Stated problem: What are the lines from the one with "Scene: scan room" through the one with "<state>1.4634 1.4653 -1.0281", inclusive? Output them exactly, and leave out the pictures.

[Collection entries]
_ _ _

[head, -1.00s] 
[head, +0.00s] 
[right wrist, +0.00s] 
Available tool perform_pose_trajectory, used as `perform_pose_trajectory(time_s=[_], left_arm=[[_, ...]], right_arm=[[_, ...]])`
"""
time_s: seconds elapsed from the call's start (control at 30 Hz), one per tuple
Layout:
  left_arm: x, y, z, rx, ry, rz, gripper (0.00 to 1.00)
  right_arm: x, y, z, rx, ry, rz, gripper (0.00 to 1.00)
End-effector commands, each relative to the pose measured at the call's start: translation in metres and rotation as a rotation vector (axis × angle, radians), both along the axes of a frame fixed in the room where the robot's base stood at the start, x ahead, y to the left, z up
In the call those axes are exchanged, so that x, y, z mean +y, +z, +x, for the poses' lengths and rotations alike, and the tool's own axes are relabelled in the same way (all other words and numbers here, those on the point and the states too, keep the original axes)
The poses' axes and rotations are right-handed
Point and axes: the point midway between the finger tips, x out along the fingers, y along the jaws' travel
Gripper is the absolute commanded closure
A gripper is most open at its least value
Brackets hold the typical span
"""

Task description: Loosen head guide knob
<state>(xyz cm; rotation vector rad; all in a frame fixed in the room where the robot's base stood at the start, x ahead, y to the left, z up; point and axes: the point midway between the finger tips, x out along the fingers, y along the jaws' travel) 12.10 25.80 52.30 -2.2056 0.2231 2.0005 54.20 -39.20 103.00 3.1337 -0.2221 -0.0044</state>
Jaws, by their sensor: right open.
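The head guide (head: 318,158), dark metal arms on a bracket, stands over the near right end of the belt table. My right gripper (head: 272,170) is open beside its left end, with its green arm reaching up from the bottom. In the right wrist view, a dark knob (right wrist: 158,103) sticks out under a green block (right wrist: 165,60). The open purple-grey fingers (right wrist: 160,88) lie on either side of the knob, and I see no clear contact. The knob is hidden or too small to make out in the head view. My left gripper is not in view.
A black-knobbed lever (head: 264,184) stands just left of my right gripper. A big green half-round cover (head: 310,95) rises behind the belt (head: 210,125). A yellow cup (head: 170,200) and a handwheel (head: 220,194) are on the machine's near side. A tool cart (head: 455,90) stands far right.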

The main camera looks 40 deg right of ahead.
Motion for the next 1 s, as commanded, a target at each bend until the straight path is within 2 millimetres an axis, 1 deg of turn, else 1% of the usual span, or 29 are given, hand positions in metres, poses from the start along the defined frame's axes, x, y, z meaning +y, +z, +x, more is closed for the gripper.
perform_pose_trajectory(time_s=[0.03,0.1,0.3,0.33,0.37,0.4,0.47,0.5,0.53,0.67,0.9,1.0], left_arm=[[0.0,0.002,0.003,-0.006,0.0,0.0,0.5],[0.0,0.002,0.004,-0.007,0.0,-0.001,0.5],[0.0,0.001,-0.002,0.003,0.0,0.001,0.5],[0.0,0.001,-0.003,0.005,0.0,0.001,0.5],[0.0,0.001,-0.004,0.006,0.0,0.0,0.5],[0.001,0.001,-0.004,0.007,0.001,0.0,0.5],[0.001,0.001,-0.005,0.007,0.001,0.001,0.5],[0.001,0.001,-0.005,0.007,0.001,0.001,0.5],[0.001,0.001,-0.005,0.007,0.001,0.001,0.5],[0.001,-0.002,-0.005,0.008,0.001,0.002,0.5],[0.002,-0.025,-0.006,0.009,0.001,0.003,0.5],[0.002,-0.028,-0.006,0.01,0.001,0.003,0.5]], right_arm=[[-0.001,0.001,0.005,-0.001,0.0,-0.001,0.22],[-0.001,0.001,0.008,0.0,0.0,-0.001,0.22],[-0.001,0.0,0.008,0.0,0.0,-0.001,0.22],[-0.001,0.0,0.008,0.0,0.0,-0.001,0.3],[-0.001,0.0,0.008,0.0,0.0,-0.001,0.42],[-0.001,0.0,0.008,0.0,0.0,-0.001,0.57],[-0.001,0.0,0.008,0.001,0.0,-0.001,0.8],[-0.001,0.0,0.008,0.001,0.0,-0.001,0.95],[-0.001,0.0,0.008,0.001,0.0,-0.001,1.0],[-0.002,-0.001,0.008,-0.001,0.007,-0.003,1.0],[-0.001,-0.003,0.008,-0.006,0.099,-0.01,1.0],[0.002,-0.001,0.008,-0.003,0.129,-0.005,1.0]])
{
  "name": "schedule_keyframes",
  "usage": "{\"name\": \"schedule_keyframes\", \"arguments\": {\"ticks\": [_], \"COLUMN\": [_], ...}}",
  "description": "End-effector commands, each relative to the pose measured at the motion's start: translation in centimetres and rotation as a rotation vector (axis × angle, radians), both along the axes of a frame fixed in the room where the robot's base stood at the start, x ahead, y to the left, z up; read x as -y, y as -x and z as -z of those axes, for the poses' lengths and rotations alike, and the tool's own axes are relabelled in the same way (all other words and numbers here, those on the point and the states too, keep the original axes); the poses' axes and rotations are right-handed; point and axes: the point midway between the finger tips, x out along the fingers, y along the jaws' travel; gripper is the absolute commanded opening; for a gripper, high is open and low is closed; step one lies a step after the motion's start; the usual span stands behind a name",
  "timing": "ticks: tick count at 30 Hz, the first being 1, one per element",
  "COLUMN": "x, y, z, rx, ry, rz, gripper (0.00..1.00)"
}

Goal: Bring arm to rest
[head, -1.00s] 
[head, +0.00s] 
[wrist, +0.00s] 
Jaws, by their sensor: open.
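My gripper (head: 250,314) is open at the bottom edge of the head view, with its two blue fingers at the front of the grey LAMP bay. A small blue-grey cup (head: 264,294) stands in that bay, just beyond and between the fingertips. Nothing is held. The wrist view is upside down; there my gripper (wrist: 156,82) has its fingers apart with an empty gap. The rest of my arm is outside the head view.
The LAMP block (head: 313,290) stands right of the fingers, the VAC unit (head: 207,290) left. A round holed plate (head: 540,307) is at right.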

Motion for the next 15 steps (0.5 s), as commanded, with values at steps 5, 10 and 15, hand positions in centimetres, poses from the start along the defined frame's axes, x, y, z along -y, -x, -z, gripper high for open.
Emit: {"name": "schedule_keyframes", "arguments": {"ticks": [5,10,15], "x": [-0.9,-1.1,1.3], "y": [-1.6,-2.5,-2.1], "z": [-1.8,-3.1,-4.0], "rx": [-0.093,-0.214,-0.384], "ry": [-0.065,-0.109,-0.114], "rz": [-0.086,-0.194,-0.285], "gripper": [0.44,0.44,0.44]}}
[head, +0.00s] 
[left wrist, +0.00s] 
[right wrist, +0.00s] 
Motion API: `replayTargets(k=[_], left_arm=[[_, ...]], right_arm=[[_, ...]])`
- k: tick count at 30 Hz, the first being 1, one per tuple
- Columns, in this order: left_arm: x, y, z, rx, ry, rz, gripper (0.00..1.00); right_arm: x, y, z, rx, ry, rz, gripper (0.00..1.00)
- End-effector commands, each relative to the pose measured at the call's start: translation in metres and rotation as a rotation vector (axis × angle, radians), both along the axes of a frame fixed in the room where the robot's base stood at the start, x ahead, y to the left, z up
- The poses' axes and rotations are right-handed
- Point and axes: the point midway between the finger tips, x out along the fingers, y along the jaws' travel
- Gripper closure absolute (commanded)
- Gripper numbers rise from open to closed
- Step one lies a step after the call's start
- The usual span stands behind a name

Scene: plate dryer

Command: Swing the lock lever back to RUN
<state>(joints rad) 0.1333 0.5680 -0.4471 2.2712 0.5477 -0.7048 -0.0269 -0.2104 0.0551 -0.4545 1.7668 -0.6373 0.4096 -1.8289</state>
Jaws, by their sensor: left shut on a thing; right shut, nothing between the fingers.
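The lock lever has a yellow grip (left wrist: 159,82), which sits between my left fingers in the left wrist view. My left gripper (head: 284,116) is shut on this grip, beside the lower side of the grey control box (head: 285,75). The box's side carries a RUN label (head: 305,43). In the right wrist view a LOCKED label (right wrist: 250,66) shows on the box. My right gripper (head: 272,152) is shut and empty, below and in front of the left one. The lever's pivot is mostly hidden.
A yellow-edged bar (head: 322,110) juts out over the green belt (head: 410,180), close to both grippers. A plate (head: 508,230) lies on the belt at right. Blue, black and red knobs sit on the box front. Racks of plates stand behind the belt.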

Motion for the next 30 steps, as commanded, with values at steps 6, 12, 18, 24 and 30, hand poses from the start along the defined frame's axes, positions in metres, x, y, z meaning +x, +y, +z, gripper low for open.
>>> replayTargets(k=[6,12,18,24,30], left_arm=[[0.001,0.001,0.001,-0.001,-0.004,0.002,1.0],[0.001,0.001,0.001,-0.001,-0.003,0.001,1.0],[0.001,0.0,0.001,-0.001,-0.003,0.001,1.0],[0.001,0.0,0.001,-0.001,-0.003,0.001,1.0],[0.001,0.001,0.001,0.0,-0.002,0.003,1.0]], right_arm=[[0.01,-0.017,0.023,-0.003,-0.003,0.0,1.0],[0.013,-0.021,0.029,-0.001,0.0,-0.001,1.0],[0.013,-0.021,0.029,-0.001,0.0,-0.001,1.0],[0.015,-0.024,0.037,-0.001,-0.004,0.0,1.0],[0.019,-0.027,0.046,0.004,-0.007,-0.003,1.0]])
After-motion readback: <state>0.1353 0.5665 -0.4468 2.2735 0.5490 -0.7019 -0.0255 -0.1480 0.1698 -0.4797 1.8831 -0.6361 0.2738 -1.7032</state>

_ _ _

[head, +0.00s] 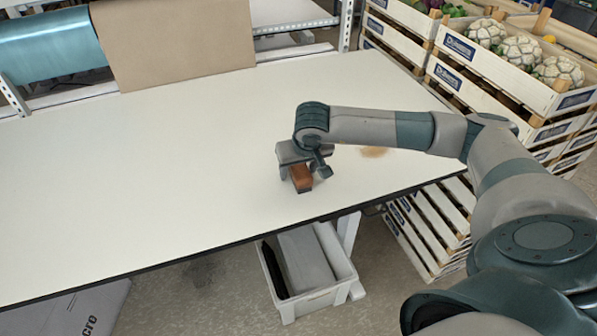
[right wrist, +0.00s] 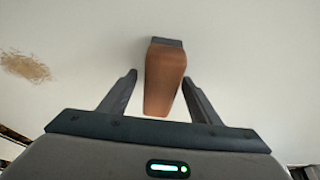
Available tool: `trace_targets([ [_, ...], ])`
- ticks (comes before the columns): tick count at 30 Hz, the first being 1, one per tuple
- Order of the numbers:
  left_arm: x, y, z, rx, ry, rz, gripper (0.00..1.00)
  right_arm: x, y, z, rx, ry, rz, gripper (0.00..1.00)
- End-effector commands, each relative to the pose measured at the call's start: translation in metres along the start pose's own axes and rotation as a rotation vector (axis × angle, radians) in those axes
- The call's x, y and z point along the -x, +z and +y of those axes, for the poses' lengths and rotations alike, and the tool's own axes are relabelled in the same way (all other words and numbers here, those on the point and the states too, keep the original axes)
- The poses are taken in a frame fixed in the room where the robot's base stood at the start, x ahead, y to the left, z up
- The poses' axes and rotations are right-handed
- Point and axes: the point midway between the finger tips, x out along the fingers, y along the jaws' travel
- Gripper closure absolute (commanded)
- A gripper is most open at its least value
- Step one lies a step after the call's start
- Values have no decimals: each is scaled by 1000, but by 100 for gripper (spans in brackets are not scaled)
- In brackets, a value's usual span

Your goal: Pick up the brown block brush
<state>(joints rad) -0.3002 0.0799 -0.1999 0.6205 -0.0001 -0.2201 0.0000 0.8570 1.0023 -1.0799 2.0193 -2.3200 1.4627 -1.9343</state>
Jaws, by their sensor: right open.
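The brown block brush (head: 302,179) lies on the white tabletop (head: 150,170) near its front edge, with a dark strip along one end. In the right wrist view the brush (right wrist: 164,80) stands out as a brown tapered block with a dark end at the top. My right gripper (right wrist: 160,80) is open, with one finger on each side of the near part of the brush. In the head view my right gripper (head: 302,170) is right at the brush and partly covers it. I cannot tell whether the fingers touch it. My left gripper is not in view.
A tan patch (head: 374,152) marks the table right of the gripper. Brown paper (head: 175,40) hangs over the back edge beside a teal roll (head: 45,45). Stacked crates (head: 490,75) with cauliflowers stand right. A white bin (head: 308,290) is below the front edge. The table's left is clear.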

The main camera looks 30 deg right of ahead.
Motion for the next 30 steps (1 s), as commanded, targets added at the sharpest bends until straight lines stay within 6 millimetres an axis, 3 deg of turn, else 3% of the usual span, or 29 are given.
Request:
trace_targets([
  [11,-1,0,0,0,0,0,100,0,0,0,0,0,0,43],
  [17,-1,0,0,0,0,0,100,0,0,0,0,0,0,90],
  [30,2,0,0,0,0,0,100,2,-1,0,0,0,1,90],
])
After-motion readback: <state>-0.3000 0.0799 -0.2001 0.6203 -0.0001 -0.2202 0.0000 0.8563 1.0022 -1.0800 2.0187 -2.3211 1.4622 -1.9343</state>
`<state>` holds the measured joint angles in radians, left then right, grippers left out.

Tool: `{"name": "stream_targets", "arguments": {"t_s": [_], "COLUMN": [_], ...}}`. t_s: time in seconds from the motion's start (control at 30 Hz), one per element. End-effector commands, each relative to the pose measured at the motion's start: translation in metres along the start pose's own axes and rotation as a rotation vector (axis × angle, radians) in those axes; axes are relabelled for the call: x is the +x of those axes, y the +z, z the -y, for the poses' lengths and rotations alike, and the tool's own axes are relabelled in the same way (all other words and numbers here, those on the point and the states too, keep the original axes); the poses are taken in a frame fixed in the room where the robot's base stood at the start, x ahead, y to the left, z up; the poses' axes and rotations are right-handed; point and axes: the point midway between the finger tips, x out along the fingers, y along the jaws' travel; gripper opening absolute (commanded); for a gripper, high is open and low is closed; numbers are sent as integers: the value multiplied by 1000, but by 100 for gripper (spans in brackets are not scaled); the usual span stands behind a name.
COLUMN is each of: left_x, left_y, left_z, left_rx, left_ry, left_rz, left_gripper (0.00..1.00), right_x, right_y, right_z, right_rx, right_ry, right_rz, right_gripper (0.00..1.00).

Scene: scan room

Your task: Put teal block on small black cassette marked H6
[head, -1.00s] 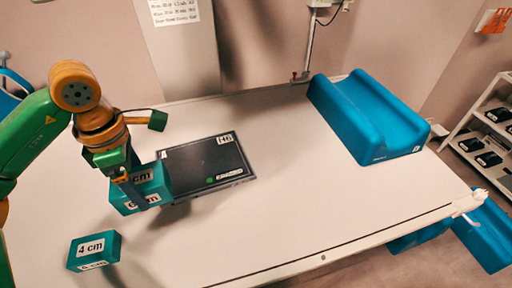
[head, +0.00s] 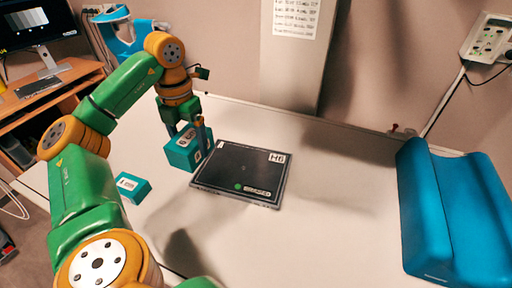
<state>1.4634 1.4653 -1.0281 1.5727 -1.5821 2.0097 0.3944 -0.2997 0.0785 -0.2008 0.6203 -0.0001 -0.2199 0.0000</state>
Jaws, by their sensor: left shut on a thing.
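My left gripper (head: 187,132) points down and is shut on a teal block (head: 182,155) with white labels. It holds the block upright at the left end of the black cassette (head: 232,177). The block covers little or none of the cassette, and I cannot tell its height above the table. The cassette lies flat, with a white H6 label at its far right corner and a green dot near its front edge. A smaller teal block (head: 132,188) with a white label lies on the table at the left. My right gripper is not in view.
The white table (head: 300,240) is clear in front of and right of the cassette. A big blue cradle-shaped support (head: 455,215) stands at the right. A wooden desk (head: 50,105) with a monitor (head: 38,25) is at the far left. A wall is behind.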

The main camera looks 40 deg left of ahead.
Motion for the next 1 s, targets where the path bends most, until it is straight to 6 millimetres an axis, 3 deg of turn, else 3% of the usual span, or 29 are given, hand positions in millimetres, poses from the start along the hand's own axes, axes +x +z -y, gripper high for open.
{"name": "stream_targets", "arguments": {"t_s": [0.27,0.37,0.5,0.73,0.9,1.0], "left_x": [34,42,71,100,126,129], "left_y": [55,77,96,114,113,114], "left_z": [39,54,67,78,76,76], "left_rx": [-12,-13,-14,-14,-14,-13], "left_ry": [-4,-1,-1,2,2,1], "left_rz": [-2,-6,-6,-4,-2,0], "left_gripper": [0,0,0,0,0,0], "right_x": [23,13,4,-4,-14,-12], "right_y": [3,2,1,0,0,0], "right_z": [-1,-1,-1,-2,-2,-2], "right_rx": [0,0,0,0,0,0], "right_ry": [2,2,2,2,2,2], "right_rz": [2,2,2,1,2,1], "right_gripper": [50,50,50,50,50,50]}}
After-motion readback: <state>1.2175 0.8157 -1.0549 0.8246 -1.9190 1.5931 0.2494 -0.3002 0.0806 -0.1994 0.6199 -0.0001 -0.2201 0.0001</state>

_ _ _

Response to the task:
Scene: scan room

Your task: Put teal block on small black cassette marked H6
[head, -1.00s] 
[head, +0.00s] 
<state>1.4634 1.4653 -1.0281 1.5727 -1.5821 2.0097 0.3944 -0.2997 0.0785 -0.2008 0.6203 -0.0001 -0.2199 0.0000</state>

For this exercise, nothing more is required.